Sunday, September 05, 2010

Leaps of faith -- chicagotribune.com

Leaps of faith -- chicagotribune.com
Two prominent Chicago musicians went way out on a limb over the weekend at the 32nd Chicago Jazz Festival.
Unveiling new work that challenged previous assumptions about the nature of their music, pianist Ramsey Lewis and flutist Nicole Mitchell dared to push beyond the sounds that listeners expect of them. Though the artistic results weren't always completely fulfilling, you had to admire the intrepid spirit behind both their sets, and their faith in the adventurousness of their audiences.
In the past few years, Lewis has launched a wholly new phase of a long and storied career, creating ambitious, evening-length compositions such as "To Know Her …" and "Proclamation of Hope." The acclaim these works have received apparently has inspired Lewis to keep writing, and on Friday night at the Pritzker Pavilion in Millennium Park he led his trio in mostly new and original pieces. This approach defied Lewis' earlier practice, the pianist having built most of his career on pop-tinged covers of other people's hits.

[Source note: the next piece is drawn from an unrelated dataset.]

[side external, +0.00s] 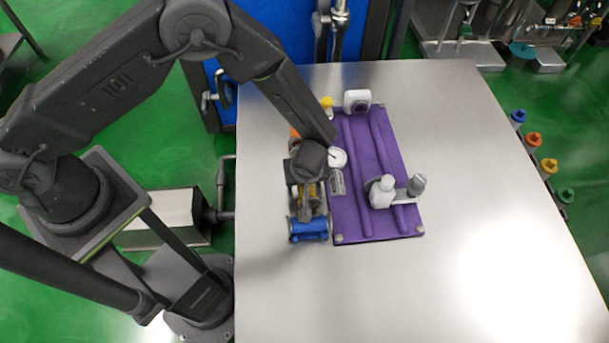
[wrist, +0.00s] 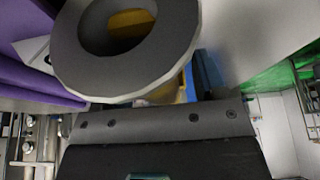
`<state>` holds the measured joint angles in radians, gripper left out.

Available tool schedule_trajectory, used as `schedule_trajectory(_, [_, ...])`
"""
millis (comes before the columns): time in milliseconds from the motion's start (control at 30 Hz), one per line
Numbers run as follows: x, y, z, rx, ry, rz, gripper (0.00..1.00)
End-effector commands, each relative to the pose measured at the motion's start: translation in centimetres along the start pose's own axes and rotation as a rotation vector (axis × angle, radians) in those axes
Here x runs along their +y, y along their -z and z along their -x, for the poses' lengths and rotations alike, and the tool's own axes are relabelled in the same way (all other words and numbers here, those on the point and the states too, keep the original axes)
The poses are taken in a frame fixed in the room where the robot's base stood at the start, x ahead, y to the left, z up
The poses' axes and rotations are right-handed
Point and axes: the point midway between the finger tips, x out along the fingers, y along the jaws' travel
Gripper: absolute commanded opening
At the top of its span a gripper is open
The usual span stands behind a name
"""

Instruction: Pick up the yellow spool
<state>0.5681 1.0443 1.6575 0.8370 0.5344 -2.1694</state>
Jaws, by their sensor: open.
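The yellow spool (side external: 315,192) lies on the steel table beside the left edge of the purple plate, just behind a blue spool (side external: 310,230) in the side external view. My gripper (side external: 306,203) is pointed down over the yellow spool and hides much of it. The jaws are open; whether they touch the spool cannot be told. In the wrist view a large grey ring fills the top, with yellow (wrist: 130,20) showing through its hole and blue (wrist: 205,72) beyond its edge. The fingertips are not clear there.
The purple plate (side external: 352,215) with raised rails lies right of my gripper. It bears a white rounded device (side external: 357,101) and a grey-white fitting (side external: 383,190). An orange piece (side external: 295,133) and a yellow knob (side external: 327,102) are behind. The table's right side (side external: 480,170) is clear.

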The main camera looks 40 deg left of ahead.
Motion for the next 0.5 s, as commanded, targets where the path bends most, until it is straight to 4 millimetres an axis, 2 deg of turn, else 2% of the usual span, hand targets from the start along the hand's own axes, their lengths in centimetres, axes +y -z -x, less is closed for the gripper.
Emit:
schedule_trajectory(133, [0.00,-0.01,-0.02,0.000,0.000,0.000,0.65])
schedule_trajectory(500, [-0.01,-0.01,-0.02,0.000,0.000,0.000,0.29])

At the Pritzker, however, Lewis celebrated his recent 75th birthday by often venturing beyond predictable song forms, ignoring conventional backbeats and developing ethereal, difficult-to-categorize compositions. That Lewis had not played most of this music publicly before said a great deal about the kinds of risks he's now willing to take, in the twilight of his career.
Not that Lewis has exactly wandered into avant-garde territory. The sleek tone, elegant voicing and lushly Romantic spirit of his pianism remained very much in place. Sounding like a slightly scaled down version of the Modern Jazz Quartet, Lewis' trio dealt in lustrous, ultra-refined sounds.

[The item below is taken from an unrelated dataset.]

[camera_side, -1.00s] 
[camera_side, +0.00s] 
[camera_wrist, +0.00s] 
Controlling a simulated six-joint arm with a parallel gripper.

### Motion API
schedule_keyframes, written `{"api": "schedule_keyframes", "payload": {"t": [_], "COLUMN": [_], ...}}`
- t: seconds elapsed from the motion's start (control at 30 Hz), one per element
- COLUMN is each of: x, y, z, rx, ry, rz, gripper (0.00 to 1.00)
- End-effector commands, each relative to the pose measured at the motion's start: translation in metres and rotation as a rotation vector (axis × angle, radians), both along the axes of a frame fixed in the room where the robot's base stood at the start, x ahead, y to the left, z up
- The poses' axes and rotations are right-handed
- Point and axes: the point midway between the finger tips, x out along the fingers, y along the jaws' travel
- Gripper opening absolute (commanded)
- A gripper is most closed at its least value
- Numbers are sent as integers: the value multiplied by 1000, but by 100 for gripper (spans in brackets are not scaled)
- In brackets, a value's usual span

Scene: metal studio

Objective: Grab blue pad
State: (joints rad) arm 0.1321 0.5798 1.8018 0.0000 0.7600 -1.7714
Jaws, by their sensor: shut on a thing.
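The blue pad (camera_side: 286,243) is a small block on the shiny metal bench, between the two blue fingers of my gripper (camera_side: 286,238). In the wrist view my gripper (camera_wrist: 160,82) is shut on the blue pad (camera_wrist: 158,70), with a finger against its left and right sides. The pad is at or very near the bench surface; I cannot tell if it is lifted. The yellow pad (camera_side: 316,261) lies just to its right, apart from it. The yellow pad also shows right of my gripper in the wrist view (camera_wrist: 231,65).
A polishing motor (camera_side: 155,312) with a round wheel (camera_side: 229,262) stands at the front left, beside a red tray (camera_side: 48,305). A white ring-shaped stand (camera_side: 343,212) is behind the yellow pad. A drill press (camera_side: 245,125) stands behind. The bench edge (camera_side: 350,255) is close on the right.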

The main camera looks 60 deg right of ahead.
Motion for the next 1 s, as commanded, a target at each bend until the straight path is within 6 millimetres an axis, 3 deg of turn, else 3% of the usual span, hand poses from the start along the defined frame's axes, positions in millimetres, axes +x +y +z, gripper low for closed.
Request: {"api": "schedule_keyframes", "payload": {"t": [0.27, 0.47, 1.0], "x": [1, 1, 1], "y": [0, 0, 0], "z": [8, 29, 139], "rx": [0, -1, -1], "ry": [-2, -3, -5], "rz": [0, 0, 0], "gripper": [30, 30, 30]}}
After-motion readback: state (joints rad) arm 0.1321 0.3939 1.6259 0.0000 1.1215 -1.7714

Yet this wasn't music you could always tap your foot to, either. In an untitled new work, Lewis played big, unorthodox chords while Larry Gray bowed long lines on bass and Leon Joyce produced shimmering colors with brushes on drums. The delicacy, polish and subtlety of this work would have been impressive in a recital hall; pulling it off in a large, outdoor amphitheater represented a still greater achievement.
In a new and untitled ballad, Lewis and friends produced one of the most beautifully realized climactic passages in Lewis' oeuvre. And in an untitled solo work, the pianist developed his themes with unmistakable rigor.
If some of this music would benefit from a little less harmonic sweetness and a little more rhythmic bite, there was no doubting its high craft and personal tone.
Flutist Mitchell preceded Lewis on stage to lead the world premiere of the most ambitious work of her career to date, "Arc of O." Scored for a "double orchestra" – with two pianists, two cellists, two drummers, etc. – the 42-minute opus cast Mitchell less as soloist and more as an integral part of the orchestral fabric.
Like Lewis, Mitchell may have caught listeners off guard, unveiling music that leaned much closer to contemporary classical idioms than to jazz-swing-experimental models. Even within the classical context, "Arc of O" often proved texturally dense and packed with dissonance.